[Start of Dataset excerpt]
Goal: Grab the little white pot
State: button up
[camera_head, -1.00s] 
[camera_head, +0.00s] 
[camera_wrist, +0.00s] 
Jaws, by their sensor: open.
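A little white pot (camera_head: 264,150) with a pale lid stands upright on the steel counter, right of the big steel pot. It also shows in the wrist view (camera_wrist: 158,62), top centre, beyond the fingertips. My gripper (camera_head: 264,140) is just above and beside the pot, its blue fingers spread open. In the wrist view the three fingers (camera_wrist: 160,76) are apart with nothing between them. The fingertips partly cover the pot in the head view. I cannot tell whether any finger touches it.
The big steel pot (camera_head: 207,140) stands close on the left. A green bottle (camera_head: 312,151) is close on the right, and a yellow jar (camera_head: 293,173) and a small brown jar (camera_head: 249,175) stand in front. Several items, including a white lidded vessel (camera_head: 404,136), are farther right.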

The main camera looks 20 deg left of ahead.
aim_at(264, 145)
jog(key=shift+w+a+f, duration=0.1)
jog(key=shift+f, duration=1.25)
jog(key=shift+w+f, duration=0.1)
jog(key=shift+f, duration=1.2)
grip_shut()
[End of Dataset excerpt]
▶ To be done
Reproduce the whole listing word for word.

▶ Task output
Goal: Grab the little white pot
State: button up
[camera_head, -1.00s] 
[camera_head, +0.00s] 
[camera_wrist, +0.00s] 
Jaws, by their sensor: open.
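A little white pot (camera_head: 264,150) with a pale lid stands upright on the steel counter, right of the big steel pot. It also shows in the wrist view (camera_wrist: 158,62), top centre, beyond the fingertips. My gripper (camera_head: 264,140) is just above and beside the pot, its blue fingers spread open. In the wrist view the three fingers (camera_wrist: 160,76) are apart with nothing between them. The fingertips partly cover the pot in the head view. I cannot tell whether any finger touches it.
The big steel pot (camera_head: 207,140) stands close on the left. A green bottle (camera_head: 312,151) is close on the right, and a yellow jar (camera_head: 293,173) and a small brown jar (camera_head: 249,175) stand in front. Several items, including a white lidded vessel (camera_head: 404,136), are farther right.

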The main camera looks 20 deg left of ahead.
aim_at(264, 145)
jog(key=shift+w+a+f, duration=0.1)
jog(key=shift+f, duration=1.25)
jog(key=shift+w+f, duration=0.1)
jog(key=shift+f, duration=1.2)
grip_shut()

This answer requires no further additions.